Nowadays we speak about education in a different way that we were talking 25 years ago, for example. There was a time when we, as individuals, were entirely defined by the education level, by the schools that we graduated from, by the degrees that one achieved and by the qualifications we ended up developing. In some study areas and in some countries this is still happening, at the moment.
Permanent, continuous and lifelong learning
Throughout the time and the history of education, it occurred the need for permanent education, continuous education (mostly referring to specific qualifications for upskilling) and nowadays, lifelong learning. For the latter, it is still not defined nor agreed by everyone what are the required skills or what are the standard outcomes – I mean that there is not a standard document that serves as a global reference.
All these changes are reasonable because education is strongly related to social and economic factors. There is a definition of education, referring as the most complete and complicated process that a human being is facing during a lifetime. I consider it more than an academic environment and represents more than just cognitive skills. It is related to social and emotional skills, as well.
Education in 2019: transversal skills, soft skills, vocational skills, or maybe a bit of everything?
When it comes to answering the labour market needs, more and more, the stress goes into developing transversal and soft competences, such as communication set of skills and entrepreneurial set of skills. The think-tankers are working hard towards one standard result, but in my opinion, with the fast pace of technological development, it becomes harder and harder – the trends point out into personalisation, rather than standardisation. At the same time, new forms of education have emerged: massive open online course, modular training systems, digital content – are just a few to mention.
It was conventional thinking back in the days that the academic environment is preparing the youth to enter the workforce. Put simple, schools were responsible for producing the required workforce. And, this is entirely accurate and available nowadays too, though schools and universities cannot compete with the fast-paced development.
And, proper education requires time, which is a crucial aspect that very few stops to think about it. There are heavy curriculums, that become more and more inefficient. Unfortunately, curriculums cannot be changed in a second, as the world is changing today.
On the other way, we’re assisting to a win from vocational education against the universities, based on a simplified learning curricula – focused on developing one professionals set of skills, due to a shorter time education and market requirements. Technologies are developing, and personnel with required skills are needed. Most of the skills are cognitive, but as the industry 4.0 develops, arise the need of joint skills of cognitive knowledge with emotional knowledge. The latest being represented by those skills transversal, social and emotional, such as entrepreneurship, problem-solver, critical thinking, creativity, communication, etc.

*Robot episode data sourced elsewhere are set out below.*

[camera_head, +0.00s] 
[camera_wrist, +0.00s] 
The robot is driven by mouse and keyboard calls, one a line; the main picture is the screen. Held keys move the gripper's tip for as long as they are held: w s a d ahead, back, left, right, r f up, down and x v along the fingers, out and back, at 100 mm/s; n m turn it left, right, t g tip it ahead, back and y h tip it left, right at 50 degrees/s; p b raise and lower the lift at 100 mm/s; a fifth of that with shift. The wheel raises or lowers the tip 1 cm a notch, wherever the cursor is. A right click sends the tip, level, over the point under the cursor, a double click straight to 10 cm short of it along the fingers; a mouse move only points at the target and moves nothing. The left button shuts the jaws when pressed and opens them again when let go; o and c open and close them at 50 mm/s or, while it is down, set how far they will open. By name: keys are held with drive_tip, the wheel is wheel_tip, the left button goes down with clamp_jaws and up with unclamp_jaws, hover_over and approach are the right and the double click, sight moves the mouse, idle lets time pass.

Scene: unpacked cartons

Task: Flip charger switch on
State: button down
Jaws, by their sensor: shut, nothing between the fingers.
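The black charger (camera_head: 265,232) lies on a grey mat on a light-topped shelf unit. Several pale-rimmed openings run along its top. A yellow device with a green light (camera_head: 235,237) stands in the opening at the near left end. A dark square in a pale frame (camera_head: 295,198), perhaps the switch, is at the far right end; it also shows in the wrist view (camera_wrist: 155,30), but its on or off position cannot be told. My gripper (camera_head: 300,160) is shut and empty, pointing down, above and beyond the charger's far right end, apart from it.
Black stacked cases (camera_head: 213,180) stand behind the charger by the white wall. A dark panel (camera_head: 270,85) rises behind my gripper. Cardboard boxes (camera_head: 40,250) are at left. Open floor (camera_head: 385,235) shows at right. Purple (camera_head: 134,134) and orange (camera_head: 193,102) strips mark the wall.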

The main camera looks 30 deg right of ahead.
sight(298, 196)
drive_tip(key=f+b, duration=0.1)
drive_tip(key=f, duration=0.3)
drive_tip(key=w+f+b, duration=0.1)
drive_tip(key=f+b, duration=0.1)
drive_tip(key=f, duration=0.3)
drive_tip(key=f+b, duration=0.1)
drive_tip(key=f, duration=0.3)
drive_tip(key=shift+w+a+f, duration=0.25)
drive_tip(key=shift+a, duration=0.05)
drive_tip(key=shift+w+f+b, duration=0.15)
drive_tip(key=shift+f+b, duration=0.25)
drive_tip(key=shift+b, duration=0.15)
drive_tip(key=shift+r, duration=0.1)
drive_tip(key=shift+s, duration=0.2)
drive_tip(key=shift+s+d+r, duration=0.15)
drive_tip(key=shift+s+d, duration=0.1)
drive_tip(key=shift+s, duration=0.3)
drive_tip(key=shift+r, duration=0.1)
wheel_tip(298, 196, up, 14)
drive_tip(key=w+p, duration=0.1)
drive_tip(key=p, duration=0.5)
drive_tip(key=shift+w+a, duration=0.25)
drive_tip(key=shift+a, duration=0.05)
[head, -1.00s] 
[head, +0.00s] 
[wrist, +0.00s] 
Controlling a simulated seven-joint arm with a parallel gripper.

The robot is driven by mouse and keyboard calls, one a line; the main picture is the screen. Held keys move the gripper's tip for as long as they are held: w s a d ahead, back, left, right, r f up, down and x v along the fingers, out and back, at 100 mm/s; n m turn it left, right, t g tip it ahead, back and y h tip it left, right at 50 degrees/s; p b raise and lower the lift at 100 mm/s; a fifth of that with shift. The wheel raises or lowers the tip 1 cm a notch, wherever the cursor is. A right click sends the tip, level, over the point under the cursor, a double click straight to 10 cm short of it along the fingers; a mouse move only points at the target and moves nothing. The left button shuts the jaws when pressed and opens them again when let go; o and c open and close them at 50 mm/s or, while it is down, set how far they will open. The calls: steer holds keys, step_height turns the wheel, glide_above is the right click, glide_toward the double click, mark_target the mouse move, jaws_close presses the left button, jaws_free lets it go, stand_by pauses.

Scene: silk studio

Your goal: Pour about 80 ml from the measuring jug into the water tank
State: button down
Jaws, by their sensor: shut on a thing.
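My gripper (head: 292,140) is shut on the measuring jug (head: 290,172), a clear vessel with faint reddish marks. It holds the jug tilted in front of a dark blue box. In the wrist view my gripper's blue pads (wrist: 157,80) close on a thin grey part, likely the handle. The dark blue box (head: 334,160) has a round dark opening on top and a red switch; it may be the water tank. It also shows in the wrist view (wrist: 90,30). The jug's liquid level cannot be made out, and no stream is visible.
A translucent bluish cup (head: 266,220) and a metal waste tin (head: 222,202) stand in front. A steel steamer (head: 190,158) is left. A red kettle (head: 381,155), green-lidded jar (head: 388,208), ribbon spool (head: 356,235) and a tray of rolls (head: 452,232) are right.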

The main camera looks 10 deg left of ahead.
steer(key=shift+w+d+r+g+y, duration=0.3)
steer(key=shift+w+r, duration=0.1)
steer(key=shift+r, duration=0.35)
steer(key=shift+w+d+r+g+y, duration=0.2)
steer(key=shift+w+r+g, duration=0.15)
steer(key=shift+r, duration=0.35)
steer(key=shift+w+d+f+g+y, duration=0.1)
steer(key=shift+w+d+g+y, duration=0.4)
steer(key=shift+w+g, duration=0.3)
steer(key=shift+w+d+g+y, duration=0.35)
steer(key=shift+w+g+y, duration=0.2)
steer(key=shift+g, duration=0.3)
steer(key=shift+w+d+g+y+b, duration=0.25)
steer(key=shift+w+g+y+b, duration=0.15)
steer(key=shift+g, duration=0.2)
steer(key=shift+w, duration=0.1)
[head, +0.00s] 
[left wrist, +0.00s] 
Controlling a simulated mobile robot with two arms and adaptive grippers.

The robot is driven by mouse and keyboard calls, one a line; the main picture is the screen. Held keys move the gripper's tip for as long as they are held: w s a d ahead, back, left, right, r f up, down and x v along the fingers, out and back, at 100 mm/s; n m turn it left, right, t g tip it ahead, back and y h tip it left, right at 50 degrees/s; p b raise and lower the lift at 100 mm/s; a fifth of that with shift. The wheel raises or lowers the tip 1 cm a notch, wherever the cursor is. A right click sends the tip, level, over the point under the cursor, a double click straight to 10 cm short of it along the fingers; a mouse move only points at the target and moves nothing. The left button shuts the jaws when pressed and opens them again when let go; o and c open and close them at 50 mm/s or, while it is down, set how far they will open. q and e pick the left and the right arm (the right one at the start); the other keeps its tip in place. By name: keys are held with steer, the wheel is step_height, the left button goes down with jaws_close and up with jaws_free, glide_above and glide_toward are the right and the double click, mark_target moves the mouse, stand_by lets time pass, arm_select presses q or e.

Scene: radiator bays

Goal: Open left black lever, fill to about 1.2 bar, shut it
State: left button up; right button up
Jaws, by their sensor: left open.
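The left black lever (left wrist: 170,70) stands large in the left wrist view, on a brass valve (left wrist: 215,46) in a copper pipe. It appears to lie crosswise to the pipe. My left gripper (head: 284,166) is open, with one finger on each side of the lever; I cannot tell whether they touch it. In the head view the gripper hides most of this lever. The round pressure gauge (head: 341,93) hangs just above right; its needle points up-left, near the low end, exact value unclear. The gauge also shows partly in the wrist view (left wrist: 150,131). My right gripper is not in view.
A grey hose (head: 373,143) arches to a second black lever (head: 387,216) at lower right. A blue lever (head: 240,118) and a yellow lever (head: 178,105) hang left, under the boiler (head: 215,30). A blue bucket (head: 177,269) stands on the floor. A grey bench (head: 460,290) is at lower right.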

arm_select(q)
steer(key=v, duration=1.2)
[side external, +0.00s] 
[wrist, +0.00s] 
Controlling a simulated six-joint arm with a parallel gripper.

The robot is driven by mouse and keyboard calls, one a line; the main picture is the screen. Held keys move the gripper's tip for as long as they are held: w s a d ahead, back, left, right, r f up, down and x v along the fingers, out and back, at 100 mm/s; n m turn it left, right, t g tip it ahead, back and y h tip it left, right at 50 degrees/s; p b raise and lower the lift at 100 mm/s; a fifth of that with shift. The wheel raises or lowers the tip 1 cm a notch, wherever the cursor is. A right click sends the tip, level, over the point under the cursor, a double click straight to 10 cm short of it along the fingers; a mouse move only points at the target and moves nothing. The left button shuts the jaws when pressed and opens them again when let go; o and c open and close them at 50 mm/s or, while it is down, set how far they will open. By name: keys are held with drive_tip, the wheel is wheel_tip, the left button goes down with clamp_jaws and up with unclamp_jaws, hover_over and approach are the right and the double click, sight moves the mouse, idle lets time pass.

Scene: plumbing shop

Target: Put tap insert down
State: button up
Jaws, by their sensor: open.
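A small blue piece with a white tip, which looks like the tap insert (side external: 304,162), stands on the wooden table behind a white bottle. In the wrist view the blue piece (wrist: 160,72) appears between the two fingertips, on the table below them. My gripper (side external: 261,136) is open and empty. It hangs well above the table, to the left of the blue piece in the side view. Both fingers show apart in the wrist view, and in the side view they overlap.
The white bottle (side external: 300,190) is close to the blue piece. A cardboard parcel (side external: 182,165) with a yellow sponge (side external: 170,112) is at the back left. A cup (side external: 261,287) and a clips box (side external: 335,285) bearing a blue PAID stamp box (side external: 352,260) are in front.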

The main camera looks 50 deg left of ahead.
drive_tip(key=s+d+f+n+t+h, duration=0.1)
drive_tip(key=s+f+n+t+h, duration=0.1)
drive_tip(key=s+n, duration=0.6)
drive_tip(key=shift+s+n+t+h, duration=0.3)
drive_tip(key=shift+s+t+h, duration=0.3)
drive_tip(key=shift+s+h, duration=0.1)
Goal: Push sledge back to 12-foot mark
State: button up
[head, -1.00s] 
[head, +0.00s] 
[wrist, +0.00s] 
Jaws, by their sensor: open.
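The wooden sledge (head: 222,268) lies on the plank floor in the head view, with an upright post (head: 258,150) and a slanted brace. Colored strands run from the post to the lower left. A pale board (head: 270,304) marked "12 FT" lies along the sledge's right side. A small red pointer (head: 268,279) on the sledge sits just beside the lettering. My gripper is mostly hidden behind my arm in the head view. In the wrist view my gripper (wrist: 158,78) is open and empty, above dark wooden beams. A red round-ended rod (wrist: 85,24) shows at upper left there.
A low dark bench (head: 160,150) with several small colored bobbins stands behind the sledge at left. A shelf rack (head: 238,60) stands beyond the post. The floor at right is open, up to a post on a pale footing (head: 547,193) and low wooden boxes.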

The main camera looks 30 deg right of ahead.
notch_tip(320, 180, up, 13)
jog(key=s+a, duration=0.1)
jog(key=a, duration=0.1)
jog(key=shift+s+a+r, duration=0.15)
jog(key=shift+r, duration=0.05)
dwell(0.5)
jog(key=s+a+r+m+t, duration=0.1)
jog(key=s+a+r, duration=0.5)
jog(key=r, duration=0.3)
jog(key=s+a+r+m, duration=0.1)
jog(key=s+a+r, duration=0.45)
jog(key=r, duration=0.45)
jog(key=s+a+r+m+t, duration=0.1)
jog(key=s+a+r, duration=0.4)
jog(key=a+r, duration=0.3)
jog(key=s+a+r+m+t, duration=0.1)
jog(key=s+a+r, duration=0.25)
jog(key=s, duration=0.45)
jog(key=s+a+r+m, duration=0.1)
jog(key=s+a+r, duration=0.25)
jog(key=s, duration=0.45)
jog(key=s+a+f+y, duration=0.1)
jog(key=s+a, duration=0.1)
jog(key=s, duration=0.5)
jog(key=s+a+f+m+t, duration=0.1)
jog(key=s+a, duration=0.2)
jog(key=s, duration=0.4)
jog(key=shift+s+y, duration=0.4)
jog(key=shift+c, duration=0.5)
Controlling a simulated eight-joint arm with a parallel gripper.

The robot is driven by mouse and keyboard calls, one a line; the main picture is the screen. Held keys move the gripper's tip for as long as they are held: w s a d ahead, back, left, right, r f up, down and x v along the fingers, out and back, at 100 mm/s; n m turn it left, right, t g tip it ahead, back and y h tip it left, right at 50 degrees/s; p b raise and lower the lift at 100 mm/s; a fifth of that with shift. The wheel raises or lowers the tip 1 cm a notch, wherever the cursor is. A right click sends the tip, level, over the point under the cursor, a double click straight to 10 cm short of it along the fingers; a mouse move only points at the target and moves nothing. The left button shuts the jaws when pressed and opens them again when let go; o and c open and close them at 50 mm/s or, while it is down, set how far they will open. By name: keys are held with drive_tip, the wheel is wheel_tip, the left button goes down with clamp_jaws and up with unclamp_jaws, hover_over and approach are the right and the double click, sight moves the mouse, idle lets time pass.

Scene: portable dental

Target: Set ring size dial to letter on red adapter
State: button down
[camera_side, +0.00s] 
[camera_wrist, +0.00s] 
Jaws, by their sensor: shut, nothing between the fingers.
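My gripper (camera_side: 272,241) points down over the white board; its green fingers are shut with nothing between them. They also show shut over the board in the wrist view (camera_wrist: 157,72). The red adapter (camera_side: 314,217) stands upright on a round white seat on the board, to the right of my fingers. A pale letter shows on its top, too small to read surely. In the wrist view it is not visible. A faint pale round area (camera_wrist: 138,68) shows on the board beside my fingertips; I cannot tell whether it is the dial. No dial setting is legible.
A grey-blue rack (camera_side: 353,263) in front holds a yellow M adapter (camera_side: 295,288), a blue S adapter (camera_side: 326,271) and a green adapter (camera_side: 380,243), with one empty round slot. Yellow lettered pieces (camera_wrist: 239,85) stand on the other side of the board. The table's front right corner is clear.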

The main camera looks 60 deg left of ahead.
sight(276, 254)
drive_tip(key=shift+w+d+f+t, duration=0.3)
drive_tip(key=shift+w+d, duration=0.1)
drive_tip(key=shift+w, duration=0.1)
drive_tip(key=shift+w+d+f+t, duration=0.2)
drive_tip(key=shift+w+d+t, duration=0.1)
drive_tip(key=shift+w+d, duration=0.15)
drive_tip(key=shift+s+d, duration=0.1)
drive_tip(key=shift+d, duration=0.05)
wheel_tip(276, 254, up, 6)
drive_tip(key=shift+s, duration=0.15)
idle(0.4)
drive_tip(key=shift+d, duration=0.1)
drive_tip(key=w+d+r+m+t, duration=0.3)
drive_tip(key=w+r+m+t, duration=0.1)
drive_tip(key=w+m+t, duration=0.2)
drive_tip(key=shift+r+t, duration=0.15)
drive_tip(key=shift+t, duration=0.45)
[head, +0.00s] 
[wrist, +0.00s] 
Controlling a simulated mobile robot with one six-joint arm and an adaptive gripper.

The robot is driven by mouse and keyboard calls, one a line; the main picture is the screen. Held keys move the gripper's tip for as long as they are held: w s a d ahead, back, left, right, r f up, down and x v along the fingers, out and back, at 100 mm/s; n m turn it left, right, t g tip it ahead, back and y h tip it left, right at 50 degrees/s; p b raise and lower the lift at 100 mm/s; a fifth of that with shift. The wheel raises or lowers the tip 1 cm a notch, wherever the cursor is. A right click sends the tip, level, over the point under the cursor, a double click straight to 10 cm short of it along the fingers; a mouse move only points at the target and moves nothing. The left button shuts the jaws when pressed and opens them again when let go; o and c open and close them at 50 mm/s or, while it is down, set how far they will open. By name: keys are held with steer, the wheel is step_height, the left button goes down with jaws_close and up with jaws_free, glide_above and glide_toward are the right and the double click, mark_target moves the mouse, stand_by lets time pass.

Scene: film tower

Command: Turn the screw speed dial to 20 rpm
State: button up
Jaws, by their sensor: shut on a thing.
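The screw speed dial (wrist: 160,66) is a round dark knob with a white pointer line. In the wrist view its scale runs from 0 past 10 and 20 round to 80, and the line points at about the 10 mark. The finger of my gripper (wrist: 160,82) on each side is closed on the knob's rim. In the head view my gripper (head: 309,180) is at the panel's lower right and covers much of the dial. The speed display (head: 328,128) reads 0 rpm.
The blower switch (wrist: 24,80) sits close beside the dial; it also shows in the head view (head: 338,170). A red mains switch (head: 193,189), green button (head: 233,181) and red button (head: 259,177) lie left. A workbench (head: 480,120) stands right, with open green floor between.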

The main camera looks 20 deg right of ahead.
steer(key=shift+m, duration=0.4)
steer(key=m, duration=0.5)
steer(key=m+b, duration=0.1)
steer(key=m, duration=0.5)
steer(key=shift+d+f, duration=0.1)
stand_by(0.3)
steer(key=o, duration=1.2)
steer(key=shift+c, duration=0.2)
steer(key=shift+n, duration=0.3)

What’s the impact on adult education?
We agree that education needs time and it is a more complicated process that one might think. As society’s paradigms are changing, the change reflects in school too, and in vocational education is about re-qualification, re-skilling and up-skilling. But how are these global changes reflected in adult education?
Because just up-skilling or re-skilling is not enough for adults living in this world with enormous consequences of globalisation and technological development.
- What about their perception?
- What about their soft-skills?
- What about their communication and integration (re-integration) in new cultural communities?
When it comes to adult education, I dare to say that is a lot more than just skills. It is like an art of being, of learning through experience, of preparing for the unprepared. I dare to say that it is a mix of skills, knowledge, awareness and physiology.
I don’t know where adult education is heading at the moment, but I hope that it will manage to find a way towards the development of the being. An approach that focuses more on equipping the adults and educating the communities with what it requires to act more as human beings, than human resources.
In my humble opinion, with the current market requirements and technological advances, this becomes a pure necessity.